_Given exercise_
Set down each entry exactly as given; pictures should not appear in the copy.

_Data items_
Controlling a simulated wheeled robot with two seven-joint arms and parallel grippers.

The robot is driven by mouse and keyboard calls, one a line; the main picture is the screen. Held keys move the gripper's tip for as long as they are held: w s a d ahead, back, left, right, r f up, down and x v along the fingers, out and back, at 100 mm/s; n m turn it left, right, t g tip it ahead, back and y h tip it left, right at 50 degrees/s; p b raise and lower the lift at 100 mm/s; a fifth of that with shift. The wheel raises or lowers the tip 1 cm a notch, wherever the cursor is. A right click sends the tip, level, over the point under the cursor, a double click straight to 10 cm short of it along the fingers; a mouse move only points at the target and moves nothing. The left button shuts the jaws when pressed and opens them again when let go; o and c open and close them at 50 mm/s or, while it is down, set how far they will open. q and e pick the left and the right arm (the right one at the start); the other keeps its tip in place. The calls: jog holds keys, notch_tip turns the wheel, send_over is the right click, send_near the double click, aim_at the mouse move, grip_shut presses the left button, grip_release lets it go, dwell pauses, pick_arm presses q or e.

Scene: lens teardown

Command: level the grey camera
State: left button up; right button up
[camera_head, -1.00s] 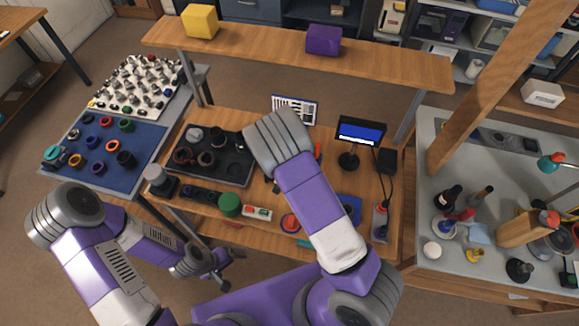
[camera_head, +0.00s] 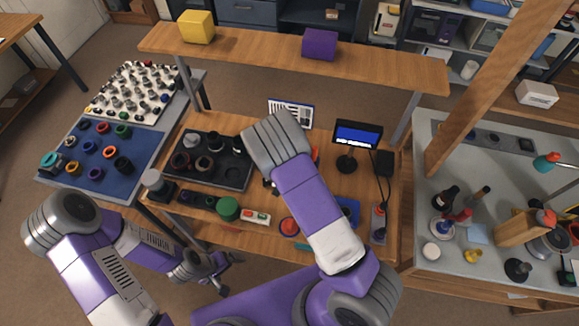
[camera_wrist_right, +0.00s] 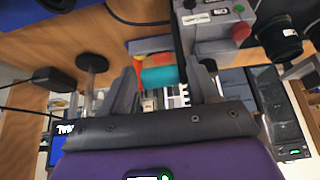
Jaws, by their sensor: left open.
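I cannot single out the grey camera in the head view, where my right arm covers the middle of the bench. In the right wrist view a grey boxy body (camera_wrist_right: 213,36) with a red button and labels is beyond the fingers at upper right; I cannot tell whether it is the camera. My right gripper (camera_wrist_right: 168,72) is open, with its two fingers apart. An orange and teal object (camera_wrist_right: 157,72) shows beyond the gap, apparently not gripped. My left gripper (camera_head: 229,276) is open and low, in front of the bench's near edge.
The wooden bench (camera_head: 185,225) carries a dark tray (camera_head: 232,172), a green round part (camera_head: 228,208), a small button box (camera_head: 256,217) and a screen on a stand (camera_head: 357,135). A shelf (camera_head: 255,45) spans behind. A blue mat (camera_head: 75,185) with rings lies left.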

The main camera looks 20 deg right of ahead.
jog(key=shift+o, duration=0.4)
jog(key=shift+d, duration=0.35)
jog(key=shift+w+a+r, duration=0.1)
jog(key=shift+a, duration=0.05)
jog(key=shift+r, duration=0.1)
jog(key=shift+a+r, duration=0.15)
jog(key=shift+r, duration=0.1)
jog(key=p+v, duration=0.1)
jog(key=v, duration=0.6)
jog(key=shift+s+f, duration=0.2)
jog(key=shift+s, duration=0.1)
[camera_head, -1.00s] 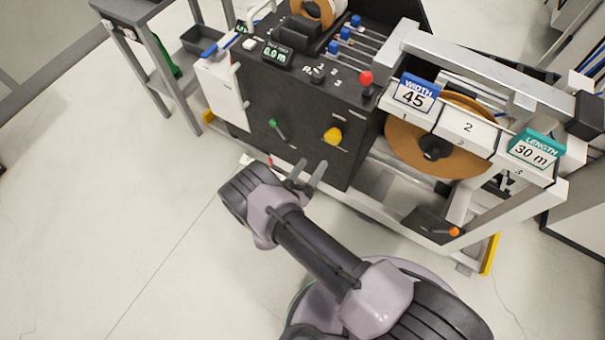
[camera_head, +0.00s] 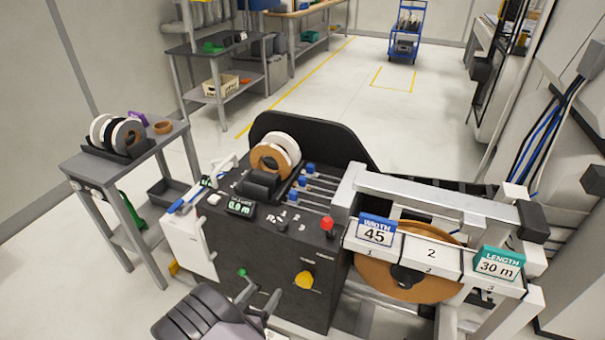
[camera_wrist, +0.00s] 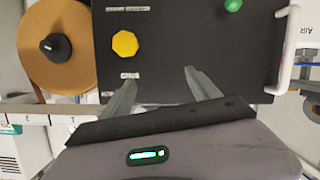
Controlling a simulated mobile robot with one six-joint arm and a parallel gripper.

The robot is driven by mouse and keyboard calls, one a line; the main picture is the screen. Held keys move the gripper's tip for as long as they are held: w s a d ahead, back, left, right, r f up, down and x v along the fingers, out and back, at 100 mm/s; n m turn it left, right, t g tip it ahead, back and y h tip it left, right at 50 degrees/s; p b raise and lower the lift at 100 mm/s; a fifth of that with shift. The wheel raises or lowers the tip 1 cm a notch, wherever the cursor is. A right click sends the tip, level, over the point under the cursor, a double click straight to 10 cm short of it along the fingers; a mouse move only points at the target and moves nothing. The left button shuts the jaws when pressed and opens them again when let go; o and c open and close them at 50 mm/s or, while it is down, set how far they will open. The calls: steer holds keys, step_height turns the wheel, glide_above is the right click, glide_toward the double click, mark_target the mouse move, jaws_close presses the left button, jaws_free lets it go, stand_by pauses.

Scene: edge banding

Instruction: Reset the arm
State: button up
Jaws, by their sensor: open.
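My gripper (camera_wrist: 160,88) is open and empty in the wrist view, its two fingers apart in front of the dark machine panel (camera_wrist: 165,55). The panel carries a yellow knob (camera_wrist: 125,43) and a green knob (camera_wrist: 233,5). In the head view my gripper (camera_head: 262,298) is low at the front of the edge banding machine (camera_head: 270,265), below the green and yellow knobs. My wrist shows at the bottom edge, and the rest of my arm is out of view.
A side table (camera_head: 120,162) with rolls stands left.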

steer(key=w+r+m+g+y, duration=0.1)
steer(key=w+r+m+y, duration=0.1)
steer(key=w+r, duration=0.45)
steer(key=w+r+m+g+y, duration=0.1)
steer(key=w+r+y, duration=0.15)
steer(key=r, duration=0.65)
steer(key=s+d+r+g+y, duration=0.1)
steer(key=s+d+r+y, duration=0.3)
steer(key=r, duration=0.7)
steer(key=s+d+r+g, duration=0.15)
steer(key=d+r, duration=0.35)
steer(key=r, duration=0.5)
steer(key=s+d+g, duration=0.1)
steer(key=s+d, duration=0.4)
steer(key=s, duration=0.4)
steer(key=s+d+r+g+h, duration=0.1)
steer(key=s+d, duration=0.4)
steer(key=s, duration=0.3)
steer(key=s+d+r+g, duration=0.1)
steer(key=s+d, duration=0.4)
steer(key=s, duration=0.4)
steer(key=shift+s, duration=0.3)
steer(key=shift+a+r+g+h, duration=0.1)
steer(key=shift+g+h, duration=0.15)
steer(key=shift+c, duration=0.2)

_Problem solution_
Controlling a simulated wheeled robot with two seven-joint arms and parallel grippers.

The robot is driven by mouse and keyboard calls, one a line; the main picture is the screen. Held keys move the gripper's tip for as long as they are held: w s a d ahead, back, left, right, r f up, down and x v along the fingers, out and back, at 100 mm/s; n m turn it left, right, t g tip it ahead, back and y h tip it left, right at 50 degrees/s; p b raise and lower the lift at 100 mm/s; a fifth of that with shift. The wheel raises or lowers the tip 1 cm a notch, wherever the cursor is. A right click sends the tip, level, over the point under the cursor, a double click straight to 10 cm short of it along the fingers; a mouse move only points at the target and moves nothing. The left button shuts the jaws when pressed and opens them again when let go; o and c open and close them at 50 mm/s or, while it is down, set how far they will open. q and e pick the left and the right arm (the right one at the start); the other keeps its tip in place. The calls: jog holds keys, notch_tip turns the wheel, send_over is the right click, send_near the double click, aim_at the mouse move, grip_shut presses the left button, grip_release lets it go, dwell pauses, pick_arm presses q or e.

Scene: lens teardown

Command: level the grey camera
State: left button up; right button up
[camera_head, -1.00s] 
[camera_head, +0.00s] 
[camera_wrist_right, +0.00s] 
Jaws, by their sensor: left open.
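I cannot single out the grey camera in the head view, where my right arm covers the middle of the bench. In the right wrist view a grey boxy body (camera_wrist_right: 213,36) with a red button and labels is beyond the fingers at upper right; I cannot tell whether it is the camera. My right gripper (camera_wrist_right: 168,72) is open, with its two fingers apart. An orange and teal object (camera_wrist_right: 157,72) shows beyond the gap, apparently not gripped. My left gripper (camera_head: 229,276) is open and low, in front of the bench's near edge.
The wooden bench (camera_head: 185,225) carries a dark tray (camera_head: 232,172), a green round part (camera_head: 228,208), a small button box (camera_head: 256,217) and a screen on a stand (camera_head: 357,135). A shelf (camera_head: 255,45) spans behind. A blue mat (camera_head: 75,185) with rings lies left.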

The main camera looks 20 deg right of ahead.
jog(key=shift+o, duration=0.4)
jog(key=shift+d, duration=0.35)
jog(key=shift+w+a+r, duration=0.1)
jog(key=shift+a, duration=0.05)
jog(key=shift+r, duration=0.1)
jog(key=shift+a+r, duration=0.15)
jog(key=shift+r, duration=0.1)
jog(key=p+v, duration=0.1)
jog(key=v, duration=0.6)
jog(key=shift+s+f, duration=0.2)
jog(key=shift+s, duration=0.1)
[camera_head, -1.00s] 
[camera_head, +0.00s] 
[camera_wrist, +0.00s] 
Controlling a simulated mobile robot with one six-joint arm and a parallel gripper.

The robot is driven by mouse and keyboard calls, one a line; the main picture is the screen. Held keys move the gripper's tip for as long as they are held: w s a d ahead, back, left, right, r f up, down and x v along the fingers, out and back, at 100 mm/s; n m turn it left, right, t g tip it ahead, back and y h tip it left, right at 50 degrees/s; p b raise and lower the lift at 100 mm/s; a fifth of that with shift. The wheel raises or lowers the tip 1 cm a notch, wherever the cursor is. A right click sends the tip, level, over the point under the cursor, a double click straight to 10 cm short of it along the fingers; a mouse move only points at the target and moves nothing. The left button shuts the jaws when pressed and opens them again when let go; o and c open and close them at 50 mm/s or, while it is down, set how far they will open. The calls: steer holds keys, step_height turns the wheel, glide_above is the right click, glide_toward the double click, mark_target the mouse move, jaws_close presses the left button, jaws_free lets it go, stand_by pauses.

Scene: edge banding

Instruction: Reset the arm
State: button up
Jaws, by their sensor: open.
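My gripper (camera_wrist: 160,88) is open and empty in the wrist view, its two fingers apart in front of the dark machine panel (camera_wrist: 165,55). The panel carries a yellow knob (camera_wrist: 125,43) and a green knob (camera_wrist: 233,5). In the head view my gripper (camera_head: 262,298) is low at the front of the edge banding machine (camera_head: 270,265), below the green and yellow knobs. My wrist shows at the bottom edge, and the rest of my arm is out of view.
A side table (camera_head: 120,162) with rolls stands left.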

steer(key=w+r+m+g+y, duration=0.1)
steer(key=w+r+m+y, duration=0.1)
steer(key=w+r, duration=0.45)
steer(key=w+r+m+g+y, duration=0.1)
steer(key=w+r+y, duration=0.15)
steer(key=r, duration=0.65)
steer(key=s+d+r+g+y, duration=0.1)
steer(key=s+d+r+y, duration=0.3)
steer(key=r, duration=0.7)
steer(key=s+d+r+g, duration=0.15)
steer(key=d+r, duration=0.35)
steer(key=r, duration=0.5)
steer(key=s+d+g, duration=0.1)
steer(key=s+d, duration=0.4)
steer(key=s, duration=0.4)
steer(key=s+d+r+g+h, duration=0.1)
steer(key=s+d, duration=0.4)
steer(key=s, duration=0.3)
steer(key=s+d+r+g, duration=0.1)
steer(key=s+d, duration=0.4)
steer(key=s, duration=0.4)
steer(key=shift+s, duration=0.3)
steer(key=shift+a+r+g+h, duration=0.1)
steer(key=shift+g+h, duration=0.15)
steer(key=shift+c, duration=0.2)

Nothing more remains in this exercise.